The Department of Education would receive $71.2 billion in discretionary spending for fiscal year 2014. That’s up 4.5 percent from the 2013 funding before the “sequester” kicked in, but it doesn’t add to the deficit because of other offsets, the administration noted. Overall spending is increased by 2.5 percent in the $3.8 trillion budget.
Mr. Obama’s signature education proposal – Preschool for All – would cost $75 billion over 10 years, to be funded by a tax hike on cigarettes. The federal government would partner with states to expand high-quality preschool to all low- and moderate-income 4-year-olds (children below 200 percent of the poverty level). Some of the funding would also support younger children and encourage expansion of full-day kindergarten.
An additional $750 million is proposed for FY 2014 to help states prepare if they aren’t yet ready to expand pre-K.

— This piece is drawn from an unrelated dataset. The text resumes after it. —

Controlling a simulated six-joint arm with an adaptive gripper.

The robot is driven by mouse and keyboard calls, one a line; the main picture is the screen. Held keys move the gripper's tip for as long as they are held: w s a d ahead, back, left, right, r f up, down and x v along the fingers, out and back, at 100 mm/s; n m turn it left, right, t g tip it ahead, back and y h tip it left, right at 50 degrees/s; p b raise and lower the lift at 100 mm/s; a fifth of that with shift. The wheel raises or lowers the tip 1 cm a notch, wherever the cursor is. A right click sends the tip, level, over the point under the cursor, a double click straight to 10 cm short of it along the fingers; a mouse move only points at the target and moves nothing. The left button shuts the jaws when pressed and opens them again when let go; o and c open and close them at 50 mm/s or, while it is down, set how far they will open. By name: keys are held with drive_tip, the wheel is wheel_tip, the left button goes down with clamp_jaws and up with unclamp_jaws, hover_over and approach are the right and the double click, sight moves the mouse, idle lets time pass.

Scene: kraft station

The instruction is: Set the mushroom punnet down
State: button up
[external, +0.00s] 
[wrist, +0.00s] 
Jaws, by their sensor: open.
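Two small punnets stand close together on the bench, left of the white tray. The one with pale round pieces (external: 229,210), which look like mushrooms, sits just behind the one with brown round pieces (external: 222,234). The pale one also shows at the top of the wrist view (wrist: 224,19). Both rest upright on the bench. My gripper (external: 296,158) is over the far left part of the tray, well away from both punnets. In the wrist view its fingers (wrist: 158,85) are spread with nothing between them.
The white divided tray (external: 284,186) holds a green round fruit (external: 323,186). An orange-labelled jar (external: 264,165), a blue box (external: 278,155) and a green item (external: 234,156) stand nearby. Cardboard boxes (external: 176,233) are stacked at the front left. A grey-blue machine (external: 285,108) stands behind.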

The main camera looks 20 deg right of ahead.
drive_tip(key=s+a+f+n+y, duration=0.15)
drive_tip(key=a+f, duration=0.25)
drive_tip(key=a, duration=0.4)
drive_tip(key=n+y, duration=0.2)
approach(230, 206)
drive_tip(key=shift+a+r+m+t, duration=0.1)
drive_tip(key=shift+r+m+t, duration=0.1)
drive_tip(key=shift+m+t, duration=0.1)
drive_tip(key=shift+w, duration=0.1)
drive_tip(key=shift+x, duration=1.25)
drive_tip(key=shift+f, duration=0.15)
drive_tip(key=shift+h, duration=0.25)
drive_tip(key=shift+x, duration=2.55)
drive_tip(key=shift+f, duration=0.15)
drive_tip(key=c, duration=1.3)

Obama “understands that the stubborn opportunity gap that confronts far too many American children ... often begins before they even enter school,” said Education Secretary Arne Duncan in a press call Wednesday. The preschool proposal, he said, “would constitute the largest expansion of educational opportunity in the 21st century ... and will also pay huge dividends down the road.”
Although attempts to boost funding for early-childhood development aren’t new for this administration, it is a new approach to put the issue front and center under the authority of the Education Department, and to propose offsetting revenue, education analysts say.
“Trying to push for this new investment in pre-K programs, and [the] tax on cigarettes – that’s where the president is going to spend any education capital in the coming year,” says Michael Petrilli, an education expert at the Thomas B. Fordham Institute in Washington. But responses so far from House Republicans to the preschool program, which Obama first proposed in the State of the Union address, indicate “it will continue to be a very tough sell,” he adds.